How is it different?

In normal payment methods such as cheque and draft, investor has to make the payment of the full application amount upfront. Depending on the level of oversubscription, shares are allotted and excess amount paid on application is refunded. The whole process typically takes 12 to 15 days.

When payment is done through ASBA, application money doesn’t leave the bank account of the investor at the time of application, but is only blocked, i.e. even though the amount remains in the account and continues to earn interest, same cannot be withdrawn or otherwise utilized by the accountholder. Once issue is closed and basis of allotment finalized, only required amount for the shares allotted is debited from the account and balance amount is free for utilization.

Advantages of ASBA

Applying through ASBA process has the following advantages:

  • Investor need not pay the application money upfront. Investor’s bank account is blocked to the extent of the application money, thus investor continue to earn interest on application money.
  • No need to bother about refunds, as in ASBA only an amount proportionate to the securities allotted is taken from the bank account when the application is selected for allotment after the basis of allotment is finalized.
  • Since the amount is available in the account, it is considered for calculation of the Monthly Average Balance (MAB).
  • ASBA bids can be withdrawn during the bidding period and even after the bid closure period but prior to the finalization of basis of allotment.

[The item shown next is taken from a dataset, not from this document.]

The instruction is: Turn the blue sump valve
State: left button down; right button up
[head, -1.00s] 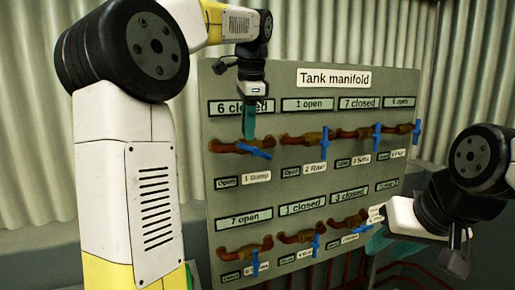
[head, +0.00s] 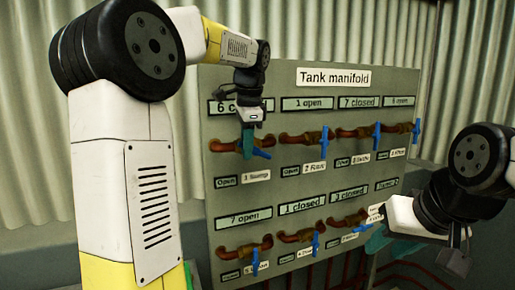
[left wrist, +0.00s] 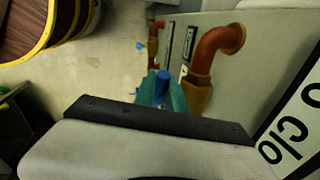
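The sump valve is at the upper left of the manifold panel, above a label reading "1 Sump" (head: 256,175). Its blue handle (head: 261,153) points down to the right from the copper-coloured pipe. My left gripper (head: 248,142) points down at this handle, its teal fingertips overlapping the handle's left end. In the left wrist view the blue handle (left wrist: 162,84) shows between the teal fingers; whether they press on it is unclear. My right gripper (head: 378,240) is at the panel's lower right, its fingers partly hidden by its own body.
The panel (head: 290,195) has two rows of valves with blue handles, pipes and labels. A neighbouring handle (head: 323,142) stands close to the right of the sump valve. My left gripper partly covers the display (head: 221,107) above the sump valve.

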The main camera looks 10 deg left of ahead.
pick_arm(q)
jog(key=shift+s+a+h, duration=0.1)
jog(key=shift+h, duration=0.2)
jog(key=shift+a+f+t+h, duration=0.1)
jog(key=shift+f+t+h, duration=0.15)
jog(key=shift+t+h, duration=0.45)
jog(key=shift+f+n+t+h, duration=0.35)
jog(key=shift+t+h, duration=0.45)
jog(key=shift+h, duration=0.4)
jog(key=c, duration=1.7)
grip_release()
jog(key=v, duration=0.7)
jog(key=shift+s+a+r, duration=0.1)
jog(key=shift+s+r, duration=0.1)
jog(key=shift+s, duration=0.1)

However please note there is no advantage as far as allotment is concerned. The chance of getting allotment is same for all the applicants whether application is made through ASBA or non-ASBA.


ASBA was introduced with a view to shorten the IPO timeline. Traditional IPO payment methods such as cheques and drafts entails payment of money upfront by the investor and refund of the excess money by the company depending on the final allotment. However under ASBA investors pay for the exact number of shares allotted and there is no requirement of refund.

Who can use ASBA?

ASBA facility can be used by any category of investors, viz. Qualified Institutional Buyers (QIB), High Networth Individuals (HNIs) and Retail investors. In April 2011, SEBI made ASBA mandatory for all non-retail investors (HNIs and QIBs) investing in public and rights issues, while it is optional for the Retail investors.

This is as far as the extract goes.